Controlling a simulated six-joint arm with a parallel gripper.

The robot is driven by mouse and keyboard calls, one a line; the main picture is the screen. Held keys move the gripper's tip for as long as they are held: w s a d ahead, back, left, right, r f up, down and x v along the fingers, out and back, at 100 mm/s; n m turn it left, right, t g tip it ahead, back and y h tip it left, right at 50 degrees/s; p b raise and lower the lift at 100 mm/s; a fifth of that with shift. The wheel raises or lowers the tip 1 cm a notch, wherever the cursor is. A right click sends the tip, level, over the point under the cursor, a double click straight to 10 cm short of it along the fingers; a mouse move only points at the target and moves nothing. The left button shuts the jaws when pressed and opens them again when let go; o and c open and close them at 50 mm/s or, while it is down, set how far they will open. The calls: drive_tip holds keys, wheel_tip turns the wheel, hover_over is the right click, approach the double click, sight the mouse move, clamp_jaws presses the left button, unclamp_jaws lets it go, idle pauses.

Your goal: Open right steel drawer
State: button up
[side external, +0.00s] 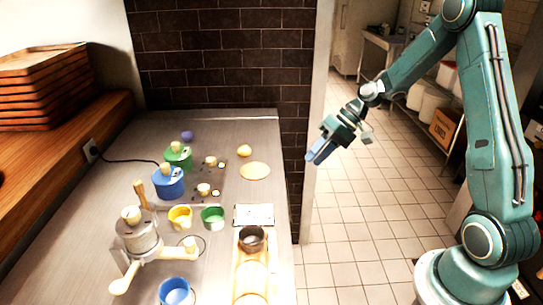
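No steel drawer can be made out in the side external view; the front of the steel counter (130,195) is not visible. My gripper (312,158) is raised to the right of the counter, in front of the dark brick wall's edge. Its blue fingers point down and left and touch nothing. The fingers overlap from this side, so their gap cannot be judged. I see nothing held in them.
The counter holds a hand-cranked grinder (140,240), a blue canister (168,182), a green canister (178,157), a yellow cup (180,218), a green cup (213,218) and a blue cup (174,292). Stacked wooden trays (40,90) stand left. Tiled floor (350,220) lies open right of the counter.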

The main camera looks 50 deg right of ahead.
=======
▶ _WHAT NEEDS TO BE DONE_
How many lines in the data contain the string "button"? Respond with the number only.

▶ _WRITTEN ANSWER_
2